Sua colega, Maria Carolina Priolli, advogada da área de Petróleo, Gás e Offshore do Vieira Rezende Advogados, acredita que mesmo que muitos estados tenham avançado em suas regulações, a harmonização ainda é muito carente.Diante de tantos interesses, aponta Martinez, a harmonização das regulações estaduais torna-se algo muito difícil, por mais que o governo federal esteja se esforçando para organizar a migração para o novo mercado de gás. “Os estados não conseguem nem solucionar a guerra fiscal. Então, o que vai resolver é a pressão que vem debaixo pra cima – o mercado pressionando os estados, que serão impelidos a competir pelos investimentos”, opina.
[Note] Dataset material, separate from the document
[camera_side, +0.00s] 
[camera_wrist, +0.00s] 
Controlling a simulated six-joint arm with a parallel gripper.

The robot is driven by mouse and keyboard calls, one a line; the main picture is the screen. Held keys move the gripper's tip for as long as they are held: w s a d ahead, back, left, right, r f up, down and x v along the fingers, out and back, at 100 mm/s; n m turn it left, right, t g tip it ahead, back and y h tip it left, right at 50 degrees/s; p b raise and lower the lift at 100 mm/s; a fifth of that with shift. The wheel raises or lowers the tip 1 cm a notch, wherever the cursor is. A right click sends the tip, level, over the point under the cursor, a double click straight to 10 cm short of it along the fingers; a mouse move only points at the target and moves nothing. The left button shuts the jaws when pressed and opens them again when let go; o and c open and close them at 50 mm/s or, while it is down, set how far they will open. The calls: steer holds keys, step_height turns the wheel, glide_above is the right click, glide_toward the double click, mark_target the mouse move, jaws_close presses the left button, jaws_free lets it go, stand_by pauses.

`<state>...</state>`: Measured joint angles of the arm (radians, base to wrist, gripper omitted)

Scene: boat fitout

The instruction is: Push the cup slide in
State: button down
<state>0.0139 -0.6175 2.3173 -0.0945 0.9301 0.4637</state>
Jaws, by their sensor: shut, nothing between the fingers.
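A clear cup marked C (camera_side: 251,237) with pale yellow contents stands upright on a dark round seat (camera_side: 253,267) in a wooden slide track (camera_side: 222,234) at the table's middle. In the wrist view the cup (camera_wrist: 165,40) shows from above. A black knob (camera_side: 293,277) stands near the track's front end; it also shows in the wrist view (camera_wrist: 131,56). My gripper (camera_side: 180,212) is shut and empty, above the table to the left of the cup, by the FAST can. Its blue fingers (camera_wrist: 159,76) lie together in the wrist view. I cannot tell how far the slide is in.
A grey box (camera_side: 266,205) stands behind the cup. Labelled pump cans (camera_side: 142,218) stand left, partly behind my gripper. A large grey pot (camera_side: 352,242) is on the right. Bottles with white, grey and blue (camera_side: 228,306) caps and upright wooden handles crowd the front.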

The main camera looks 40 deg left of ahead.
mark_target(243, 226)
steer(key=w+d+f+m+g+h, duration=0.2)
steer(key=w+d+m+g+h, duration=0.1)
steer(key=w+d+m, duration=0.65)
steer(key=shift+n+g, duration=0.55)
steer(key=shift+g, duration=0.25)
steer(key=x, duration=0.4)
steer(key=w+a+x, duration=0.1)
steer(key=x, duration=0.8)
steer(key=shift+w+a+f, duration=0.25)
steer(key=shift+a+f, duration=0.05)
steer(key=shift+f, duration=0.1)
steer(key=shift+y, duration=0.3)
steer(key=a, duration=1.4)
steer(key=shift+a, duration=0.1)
Ela destaca, por exemplo, o caso do estado de São Paulo (ver Ranking da Abrace), que não impõe exigência de volume mínimo para o consumidor livre, mas que cobra taxa de fiscalização sobre este agente. “Se analisarmos caso a caso, veremos que há diferentes prazos de aviso prévio para migração do consumidor, multas contratuais por rescindir com a distribuidora… isso gera insegurança para o consumidor e o mercado livre”, analisa.

Já em relação aos entraves de alguns estados à figura do comercializador, Maria Carolina observa certa resistência por parte das distribuidoras por temor de perder a receita da comercialização. Isso dificulta a abertura do mercado livre, tendo em vista que a comercialização é uma atividade concorrencial. “As regras deveriam ser menos burocráticas para propiciar o maior número de comercializadores”, defende.

Afinal, quem tem razão?

Diz-se que onde falta pão, todos brigam e ninguém tem razão. No caso em tela, gás não falta onde sobram interesses e disputas – legítimas, diga-se de passagem. Como se vê, a abertura para o novo mercado de gás carrega muitos desafios ainda sem soluções definitivas. Afinal, como afirmou H.L. Mencken em certa ocasião, para todo problema complexo existe sempre uma solução simples, elegante e completamente errada.